Ama! Non è un’esortazione a voler bene al prossimo. È l’acronimo di Agenzia Mondiale Antidoping (Wada in inglese), l’organizzazione che gestisce il programma di prevenzione, controllo e sanzione in materia di frode sportiva farmacologica e tecnologica. Sotto di lei si pongono le varie Agenzie Antidoping Nazionali, che non necessariamente adottano gli stessi principi giuridici. Anche il Comitato Internazionale Olimpico (Cio) si occupa di argomenti analoghi con i suoi organi specifici. Il Cio governa a sua volta i vari Comitati Nazionali; nel nostro caso: Swiss Olympic. Non dimentichiamo poi le varie Federazioni Internazionali, come la Fifa, la Fis, L’Uci, o la Iaaf, le quali reggono le sorti di quelle Nazionali, che in Svizzera si chiamano Asf, Swissski, Swisscycling, Swissathletics, e che pure posseggono i loro organi giudiziari. 

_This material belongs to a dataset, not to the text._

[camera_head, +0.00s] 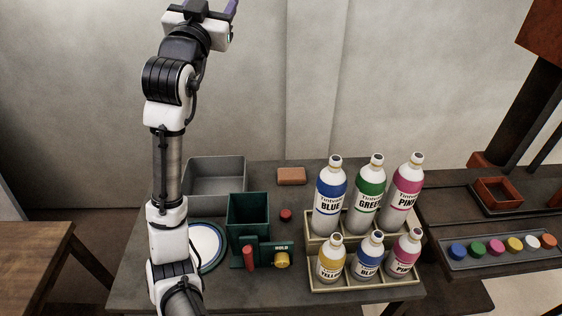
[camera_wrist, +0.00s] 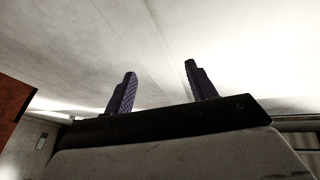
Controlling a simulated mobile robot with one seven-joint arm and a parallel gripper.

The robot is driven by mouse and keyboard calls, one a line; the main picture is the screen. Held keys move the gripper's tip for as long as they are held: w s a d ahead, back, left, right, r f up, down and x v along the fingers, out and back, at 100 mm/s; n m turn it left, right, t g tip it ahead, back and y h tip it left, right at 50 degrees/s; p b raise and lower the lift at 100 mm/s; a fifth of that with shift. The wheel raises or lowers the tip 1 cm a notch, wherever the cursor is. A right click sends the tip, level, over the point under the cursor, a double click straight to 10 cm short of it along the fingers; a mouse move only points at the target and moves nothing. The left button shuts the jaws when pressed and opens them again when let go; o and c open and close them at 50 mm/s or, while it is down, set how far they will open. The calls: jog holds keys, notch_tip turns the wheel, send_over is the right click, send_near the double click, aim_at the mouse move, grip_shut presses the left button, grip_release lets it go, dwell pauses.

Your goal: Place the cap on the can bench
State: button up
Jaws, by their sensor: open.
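My gripper (camera_head: 231,8) is raised high at the top of the head view, far above the tables. In the wrist view (camera_wrist: 160,70) its two purple fingers stand apart with nothing between them, against bare wall and ceiling. A small dark red round piece (camera_head: 286,215), which may be a cap, lies on the middle dark table (camera_head: 270,292). Several coloured round pieces, also cap-like, sit in a grey tray (camera_head: 505,260) on the right table. I cannot tell which is the task's cap, or which table is the can bench.
Labelled bottles stand in a tiered tan rack (camera_head: 365,285). A grey bin (camera_head: 215,180), a dark green box (camera_head: 249,215), a rimmed plate (camera_head: 207,245), a brown block (camera_head: 291,176) and a green holder with red and yellow pieces (camera_head: 265,247) share the middle table. A brown table (camera_head: 35,250) is at left.

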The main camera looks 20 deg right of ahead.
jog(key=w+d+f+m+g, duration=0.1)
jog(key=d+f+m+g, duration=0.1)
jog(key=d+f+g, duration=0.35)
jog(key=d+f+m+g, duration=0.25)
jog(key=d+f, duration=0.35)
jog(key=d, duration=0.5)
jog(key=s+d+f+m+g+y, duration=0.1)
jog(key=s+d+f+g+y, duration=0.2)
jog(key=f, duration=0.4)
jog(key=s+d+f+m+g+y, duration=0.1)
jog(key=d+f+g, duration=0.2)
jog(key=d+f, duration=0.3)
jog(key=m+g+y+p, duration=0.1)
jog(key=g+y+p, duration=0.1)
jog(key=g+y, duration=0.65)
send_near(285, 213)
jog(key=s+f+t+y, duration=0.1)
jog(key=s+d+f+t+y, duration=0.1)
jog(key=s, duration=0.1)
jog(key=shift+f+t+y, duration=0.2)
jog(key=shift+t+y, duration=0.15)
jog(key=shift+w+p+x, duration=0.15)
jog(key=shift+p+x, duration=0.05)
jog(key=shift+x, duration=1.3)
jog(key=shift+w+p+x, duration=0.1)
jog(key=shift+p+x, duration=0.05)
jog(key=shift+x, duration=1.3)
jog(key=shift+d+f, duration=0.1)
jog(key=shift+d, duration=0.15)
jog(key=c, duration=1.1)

Insomma, a dipendenza delle circostanze, l’infrazione di un atleta può essere giudicata da parte di una o più fra queste istanze. Al di sopra di tutte si colloca infine il Tas (Tribunale Arbitrale dello Sport) con sede a Losanna, voluto dal Cio nel 1984, dal 2003 organo indipendente, chiamato a risolvere le controversie transnazionali. Sovente il Tas ha ribaltato sentenze prese in altre sedi. Atto assolutamente lecito, ma che deve far riflettere sulla, a mio modo di vedere, eccessiva parcellizzazione della giustizia sportiva. Se una decisione non ottiene l’unanimità dei consensi, è probabile che qualcosa non sia girato per il verso giusto in sede d’inchiesta, oppure che ci sia ancora troppa diversità fra i codici delle varie camere giudicanti e, in ultima analisi, si potrebbe persino ipotizzare che la mancata unità di visione e di intenti possa nascondere ragioni meramente politiche: ad esempio, ciò che è grave per Tizio nel paese X, è considerato da Caio come una bagattella non punibile nel paese Y, mentre sul suolo di Z, Sempronio si batterebbe per la radiazione a vita. 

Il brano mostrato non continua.